Good lord, I remember all of these (in fact, I remember that exact Claire Danes cover & even the (now discontinued) lipgloss she wore on the cover because I ran out & bought it. But anyway, yeah, I read ALL of them-Bop & Big Bopper, Tiger Beat, etc., then when I became more 'mature', I moved on to the fashion type ones. I would save my allowance for a subscription to YM, & then my older sister would get Seventeen & 'Teen, & we'd borrow each other's when we were done reading them. And yes, I did feel very mature & worldly that I was reading Seventeen magazine when I wasn't actually 17 yet, I suppose we all did lol. And I confess my sister & I did spend the better part of one Sunday afternoon creating a fake embarrassing story to submit to YM's 'Say Anything' page. You're 100% spot on when you say the stories always went something like 'and then this happened, and that happened, & if that weren't bad enough, this happened too!'. I can't recall the exact fake story we came up with, but it was basically like, the ultimate nightmare culmination of every humiliating scenario a teenage girl could have possibly imagined in her mind.
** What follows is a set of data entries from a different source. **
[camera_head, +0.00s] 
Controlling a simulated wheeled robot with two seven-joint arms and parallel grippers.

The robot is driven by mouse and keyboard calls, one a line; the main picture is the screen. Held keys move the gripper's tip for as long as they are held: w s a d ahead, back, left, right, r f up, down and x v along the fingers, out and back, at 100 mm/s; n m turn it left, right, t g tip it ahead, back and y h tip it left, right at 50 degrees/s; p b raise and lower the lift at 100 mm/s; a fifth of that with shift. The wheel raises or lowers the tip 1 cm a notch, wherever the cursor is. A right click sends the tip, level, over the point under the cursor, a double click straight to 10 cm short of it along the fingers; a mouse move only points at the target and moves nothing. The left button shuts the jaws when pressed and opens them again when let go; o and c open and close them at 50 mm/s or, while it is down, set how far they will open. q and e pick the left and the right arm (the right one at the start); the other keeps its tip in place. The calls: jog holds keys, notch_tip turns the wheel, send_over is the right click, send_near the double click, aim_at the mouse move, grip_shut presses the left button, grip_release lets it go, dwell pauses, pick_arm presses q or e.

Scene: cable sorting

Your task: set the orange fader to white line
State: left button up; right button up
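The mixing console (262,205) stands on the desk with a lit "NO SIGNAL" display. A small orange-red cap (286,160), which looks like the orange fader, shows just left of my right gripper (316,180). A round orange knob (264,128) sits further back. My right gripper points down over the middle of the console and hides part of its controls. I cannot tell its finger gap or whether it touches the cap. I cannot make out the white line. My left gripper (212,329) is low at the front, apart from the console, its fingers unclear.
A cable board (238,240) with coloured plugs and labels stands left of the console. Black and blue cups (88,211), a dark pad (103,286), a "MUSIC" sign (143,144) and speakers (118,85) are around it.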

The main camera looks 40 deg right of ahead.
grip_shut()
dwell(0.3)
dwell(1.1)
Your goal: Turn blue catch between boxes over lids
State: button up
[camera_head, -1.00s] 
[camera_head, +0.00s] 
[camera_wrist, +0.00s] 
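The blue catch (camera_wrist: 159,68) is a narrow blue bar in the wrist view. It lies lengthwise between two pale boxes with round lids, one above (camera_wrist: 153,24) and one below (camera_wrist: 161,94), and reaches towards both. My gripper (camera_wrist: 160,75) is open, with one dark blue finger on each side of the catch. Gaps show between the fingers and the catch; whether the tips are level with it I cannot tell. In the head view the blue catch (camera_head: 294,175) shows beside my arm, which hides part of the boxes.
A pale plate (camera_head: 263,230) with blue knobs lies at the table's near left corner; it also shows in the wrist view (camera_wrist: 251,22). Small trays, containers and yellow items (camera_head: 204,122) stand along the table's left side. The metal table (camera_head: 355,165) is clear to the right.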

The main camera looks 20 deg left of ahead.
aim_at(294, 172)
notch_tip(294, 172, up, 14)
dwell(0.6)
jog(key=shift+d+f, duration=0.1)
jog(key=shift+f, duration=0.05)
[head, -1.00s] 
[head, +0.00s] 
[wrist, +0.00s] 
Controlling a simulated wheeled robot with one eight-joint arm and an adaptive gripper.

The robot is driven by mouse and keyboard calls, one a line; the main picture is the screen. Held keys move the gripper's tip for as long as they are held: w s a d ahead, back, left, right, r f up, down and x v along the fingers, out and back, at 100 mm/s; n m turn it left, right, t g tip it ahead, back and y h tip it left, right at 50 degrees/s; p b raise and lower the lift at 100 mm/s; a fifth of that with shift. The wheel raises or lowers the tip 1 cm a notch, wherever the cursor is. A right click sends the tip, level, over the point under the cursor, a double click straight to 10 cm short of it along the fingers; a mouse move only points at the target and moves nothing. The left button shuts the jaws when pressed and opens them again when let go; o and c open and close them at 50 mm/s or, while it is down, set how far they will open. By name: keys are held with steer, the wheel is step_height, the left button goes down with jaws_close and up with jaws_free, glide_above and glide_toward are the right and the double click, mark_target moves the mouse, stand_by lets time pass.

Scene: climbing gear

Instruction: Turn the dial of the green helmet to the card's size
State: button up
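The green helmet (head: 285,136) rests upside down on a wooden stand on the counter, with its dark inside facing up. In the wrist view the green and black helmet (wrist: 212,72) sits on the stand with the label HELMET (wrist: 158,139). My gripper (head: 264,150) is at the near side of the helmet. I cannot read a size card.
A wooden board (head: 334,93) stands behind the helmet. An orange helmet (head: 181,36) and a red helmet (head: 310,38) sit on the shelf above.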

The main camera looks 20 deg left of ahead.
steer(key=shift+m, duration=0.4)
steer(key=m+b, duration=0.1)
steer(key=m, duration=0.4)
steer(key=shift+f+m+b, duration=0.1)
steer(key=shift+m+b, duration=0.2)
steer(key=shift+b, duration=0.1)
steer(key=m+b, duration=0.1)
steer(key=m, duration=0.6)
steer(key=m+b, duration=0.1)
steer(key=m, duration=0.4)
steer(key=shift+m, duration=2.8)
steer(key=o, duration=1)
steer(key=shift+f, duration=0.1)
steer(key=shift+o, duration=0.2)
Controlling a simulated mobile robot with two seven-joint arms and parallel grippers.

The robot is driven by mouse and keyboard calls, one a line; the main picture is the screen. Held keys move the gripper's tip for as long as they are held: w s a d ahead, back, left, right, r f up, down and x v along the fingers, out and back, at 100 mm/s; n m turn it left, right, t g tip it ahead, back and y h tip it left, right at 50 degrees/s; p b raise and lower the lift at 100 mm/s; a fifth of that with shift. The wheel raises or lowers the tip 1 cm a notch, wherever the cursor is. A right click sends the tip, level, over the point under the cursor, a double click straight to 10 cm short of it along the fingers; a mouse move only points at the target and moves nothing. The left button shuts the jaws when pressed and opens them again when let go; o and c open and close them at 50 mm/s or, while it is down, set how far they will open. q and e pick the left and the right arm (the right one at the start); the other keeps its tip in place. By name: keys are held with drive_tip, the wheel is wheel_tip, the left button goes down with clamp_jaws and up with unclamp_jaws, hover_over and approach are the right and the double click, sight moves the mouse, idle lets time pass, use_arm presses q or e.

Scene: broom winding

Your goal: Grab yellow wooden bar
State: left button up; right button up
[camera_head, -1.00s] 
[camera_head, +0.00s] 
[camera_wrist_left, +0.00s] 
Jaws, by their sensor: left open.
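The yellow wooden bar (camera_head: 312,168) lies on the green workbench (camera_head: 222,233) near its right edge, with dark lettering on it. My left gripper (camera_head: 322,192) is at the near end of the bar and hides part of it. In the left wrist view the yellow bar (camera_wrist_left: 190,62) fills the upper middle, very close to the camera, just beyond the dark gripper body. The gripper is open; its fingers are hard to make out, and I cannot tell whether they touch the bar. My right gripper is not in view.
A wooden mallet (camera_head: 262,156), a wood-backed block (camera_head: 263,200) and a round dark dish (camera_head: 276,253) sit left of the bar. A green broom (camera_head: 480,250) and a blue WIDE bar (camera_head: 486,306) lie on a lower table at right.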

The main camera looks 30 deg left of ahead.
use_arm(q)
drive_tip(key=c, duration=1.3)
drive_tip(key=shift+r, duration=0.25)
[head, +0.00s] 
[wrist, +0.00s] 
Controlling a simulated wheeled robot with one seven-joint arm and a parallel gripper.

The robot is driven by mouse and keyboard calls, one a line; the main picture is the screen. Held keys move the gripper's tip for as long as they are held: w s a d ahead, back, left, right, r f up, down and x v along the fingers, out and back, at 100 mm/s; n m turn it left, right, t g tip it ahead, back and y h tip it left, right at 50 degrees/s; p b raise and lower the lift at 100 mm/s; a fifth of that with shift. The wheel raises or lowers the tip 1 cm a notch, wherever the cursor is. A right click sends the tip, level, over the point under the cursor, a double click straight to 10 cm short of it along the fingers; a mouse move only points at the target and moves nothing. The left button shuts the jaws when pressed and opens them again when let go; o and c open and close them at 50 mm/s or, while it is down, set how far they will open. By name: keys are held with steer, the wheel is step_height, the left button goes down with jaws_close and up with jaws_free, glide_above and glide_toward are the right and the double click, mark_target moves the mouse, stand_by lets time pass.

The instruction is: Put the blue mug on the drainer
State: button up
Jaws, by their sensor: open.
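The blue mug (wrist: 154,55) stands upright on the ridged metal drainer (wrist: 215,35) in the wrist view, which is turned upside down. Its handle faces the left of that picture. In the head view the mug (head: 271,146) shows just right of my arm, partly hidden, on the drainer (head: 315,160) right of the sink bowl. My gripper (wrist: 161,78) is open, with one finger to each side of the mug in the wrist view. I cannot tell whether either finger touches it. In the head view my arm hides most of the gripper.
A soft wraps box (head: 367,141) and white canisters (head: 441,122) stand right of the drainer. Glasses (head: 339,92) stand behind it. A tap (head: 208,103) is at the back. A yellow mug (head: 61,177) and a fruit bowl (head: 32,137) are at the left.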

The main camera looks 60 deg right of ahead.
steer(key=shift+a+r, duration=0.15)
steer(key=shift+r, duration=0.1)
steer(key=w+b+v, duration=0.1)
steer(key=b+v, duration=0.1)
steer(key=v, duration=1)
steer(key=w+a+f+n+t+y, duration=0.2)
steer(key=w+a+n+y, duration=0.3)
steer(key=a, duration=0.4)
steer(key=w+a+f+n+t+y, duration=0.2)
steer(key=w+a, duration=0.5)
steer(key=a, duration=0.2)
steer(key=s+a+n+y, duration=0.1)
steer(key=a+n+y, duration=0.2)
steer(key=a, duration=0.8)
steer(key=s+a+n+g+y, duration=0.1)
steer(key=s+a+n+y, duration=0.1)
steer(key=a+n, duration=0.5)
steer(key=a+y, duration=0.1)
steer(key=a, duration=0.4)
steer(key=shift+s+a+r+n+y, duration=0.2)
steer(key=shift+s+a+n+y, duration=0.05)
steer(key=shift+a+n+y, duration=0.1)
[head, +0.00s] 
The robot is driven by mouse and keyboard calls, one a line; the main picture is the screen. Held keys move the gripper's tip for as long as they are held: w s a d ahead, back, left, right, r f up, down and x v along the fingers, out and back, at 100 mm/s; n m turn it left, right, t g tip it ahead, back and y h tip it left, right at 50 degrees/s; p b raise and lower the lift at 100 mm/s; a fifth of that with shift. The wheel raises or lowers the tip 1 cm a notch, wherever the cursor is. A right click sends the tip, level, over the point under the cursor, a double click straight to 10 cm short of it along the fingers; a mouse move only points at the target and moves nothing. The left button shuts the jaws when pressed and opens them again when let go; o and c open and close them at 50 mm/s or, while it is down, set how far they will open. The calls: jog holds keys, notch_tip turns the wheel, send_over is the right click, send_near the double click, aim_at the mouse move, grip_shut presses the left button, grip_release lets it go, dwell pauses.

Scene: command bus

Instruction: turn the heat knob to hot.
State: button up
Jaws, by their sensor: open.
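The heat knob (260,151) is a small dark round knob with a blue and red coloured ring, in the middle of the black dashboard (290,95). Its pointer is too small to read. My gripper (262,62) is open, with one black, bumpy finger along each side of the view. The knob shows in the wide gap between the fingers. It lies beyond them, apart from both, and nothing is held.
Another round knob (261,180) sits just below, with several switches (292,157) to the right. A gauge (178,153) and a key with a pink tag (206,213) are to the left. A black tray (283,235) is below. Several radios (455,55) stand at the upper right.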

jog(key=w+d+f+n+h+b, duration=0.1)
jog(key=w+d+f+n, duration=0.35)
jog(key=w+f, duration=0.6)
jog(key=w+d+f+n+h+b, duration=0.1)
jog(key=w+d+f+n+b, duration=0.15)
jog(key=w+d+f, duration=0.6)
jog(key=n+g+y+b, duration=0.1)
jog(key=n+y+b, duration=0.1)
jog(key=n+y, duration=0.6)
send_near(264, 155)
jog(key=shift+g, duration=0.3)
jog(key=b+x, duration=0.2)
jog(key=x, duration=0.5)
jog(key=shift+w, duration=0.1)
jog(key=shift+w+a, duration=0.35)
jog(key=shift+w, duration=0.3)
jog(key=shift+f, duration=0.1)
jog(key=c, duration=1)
I think when you were really young & first started reading YM, on an act of good faith you believe the stories, then it one day occurs to you that there's really absolutely no way they could be proven or verified, & they didn't put your name, so you have that eureka moment where you realize 'hey, I could submit a made up story!' & you think you're really clever & swear that you're the only one that had ever thought of doing so.